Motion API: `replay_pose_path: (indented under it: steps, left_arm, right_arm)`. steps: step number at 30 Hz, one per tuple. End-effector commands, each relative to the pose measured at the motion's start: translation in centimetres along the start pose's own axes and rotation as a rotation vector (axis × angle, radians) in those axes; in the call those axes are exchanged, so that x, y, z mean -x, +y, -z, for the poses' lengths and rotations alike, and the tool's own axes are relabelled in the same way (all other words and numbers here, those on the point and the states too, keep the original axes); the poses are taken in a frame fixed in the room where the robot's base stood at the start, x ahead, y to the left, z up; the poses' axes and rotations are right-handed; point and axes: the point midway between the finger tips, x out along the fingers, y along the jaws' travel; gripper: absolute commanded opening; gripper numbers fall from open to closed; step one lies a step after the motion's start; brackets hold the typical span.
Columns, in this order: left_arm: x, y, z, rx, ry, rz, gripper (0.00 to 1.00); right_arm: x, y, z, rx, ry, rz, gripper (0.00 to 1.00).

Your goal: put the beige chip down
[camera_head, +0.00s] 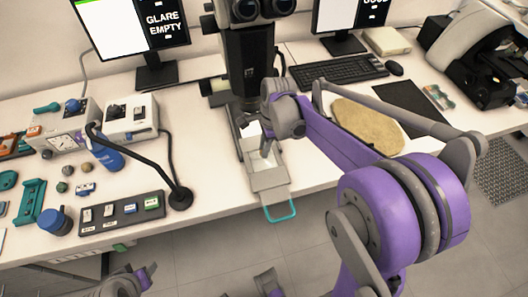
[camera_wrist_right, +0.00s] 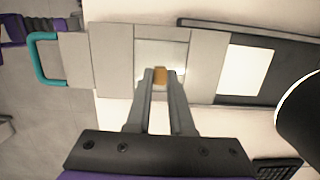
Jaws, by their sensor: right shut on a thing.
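My right gripper (camera_head: 267,150) is above the grey sliding tray (camera_head: 268,181) in front of the microscope. In the right wrist view its fingertips (camera_wrist_right: 160,76) are shut on a small tan-orange piece, the beige chip (camera_wrist_right: 161,75). The chip shows over the pale square recess (camera_wrist_right: 149,50) in the middle of the tray; I cannot tell whether it touches. The chip is hidden in the head view. The tray has a teal handle (camera_wrist_right: 43,58) at its outer end. Grey and purple parts of my left arm show at the bottom left of the head view; its jaws are unclear.
The microscope (camera_head: 246,60) stands behind the tray. A labelled dark strip (camera_head: 121,213) and a black stalk base (camera_head: 180,198) lie to the left. A keyboard (camera_head: 338,71), a tan oval mat (camera_head: 368,122) and a black mat (camera_head: 408,105) are to the right.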

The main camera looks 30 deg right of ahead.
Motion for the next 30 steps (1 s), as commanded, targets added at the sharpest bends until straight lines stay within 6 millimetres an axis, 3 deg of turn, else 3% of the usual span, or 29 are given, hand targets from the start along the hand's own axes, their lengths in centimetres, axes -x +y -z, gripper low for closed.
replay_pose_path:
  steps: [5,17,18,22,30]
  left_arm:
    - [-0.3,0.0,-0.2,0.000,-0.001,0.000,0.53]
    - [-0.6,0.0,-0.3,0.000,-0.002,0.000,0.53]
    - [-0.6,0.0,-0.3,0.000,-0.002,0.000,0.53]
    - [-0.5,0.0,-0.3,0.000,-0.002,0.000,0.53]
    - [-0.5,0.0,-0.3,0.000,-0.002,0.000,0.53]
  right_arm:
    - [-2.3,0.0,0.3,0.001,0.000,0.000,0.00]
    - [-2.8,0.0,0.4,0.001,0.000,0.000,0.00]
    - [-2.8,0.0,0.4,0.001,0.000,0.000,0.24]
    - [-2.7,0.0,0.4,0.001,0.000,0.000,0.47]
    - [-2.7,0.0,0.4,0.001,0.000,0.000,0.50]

## Work to do:
Go through the listing above and write it all out exactly, leaving out any picture.

## Answer for the task:
Motion API: `replay_pose_path: (indented under it: steps, left_arm, right_arm)`. steps: step number at 30 Hz, one per tuple. End-effector commands, each relative to the pose measured at the motion's start: translation in centimetres along the start pose's own axes and rotation as a rotation vector (axis × angle, radians) in those axes; in the call those axes are exchanged, so that x, y, z mean -x, +y, -z, for the poses' lengths and rotations alike, and the tool's own axes are relabelled in the same way (all other words and numbers here, those on the point and the states too, keep the original axes); the poses are taken in a frame fixed in the room where the robot's base stood at the start, x ahead, y to the left, z up; the poses' axes and rotations are right-handed; point and axes: the point midway between the finger tips, x out along the fingers, y along the jaws' travel; gripper: absolute commanded opening; gripper numbers fall from open to closed; step one lies a step after the motion's start; brackets hold the typical span.
Columns, in this order: left_arm: x, y, z, rx, ry, rz, gripper (0.00 to 1.00); right_arm: x, y, z, rx, ry, rz, gripper (0.00 to 1.00).

Your goal: put the beige chip down
[camera_head, +0.00s] 
[camera_wrist_right, +0.00s] 
Jaws, by their sensor: right shut on a thing.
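My right gripper (camera_head: 267,150) is above the grey sliding tray (camera_head: 268,181) in front of the microscope. In the right wrist view its fingertips (camera_wrist_right: 160,76) are shut on a small tan-orange piece, the beige chip (camera_wrist_right: 161,75). The chip shows over the pale square recess (camera_wrist_right: 149,50) in the middle of the tray; I cannot tell whether it touches. The chip is hidden in the head view. The tray has a teal handle (camera_wrist_right: 43,58) at its outer end. Grey and purple parts of my left arm show at the bottom left of the head view; its jaws are unclear.
The microscope (camera_head: 246,60) stands behind the tray. A labelled dark strip (camera_head: 121,213) and a black stalk base (camera_head: 180,198) lie to the left. A keyboard (camera_head: 338,71), a tan oval mat (camera_head: 368,122) and a black mat (camera_head: 408,105) are to the right.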

The main camera looks 30 deg right of ahead.
Motion for the next 30 steps (1 s), as commanded, targets added at the sharpest bends until straight lines stay within 6 millimetres an axis, 3 deg of turn, else 3% of the usual span, or 29 are given, hand targets from the start along the hand's own axes, their lengths in centimetres, axes -x +y -z, gripper low for closed.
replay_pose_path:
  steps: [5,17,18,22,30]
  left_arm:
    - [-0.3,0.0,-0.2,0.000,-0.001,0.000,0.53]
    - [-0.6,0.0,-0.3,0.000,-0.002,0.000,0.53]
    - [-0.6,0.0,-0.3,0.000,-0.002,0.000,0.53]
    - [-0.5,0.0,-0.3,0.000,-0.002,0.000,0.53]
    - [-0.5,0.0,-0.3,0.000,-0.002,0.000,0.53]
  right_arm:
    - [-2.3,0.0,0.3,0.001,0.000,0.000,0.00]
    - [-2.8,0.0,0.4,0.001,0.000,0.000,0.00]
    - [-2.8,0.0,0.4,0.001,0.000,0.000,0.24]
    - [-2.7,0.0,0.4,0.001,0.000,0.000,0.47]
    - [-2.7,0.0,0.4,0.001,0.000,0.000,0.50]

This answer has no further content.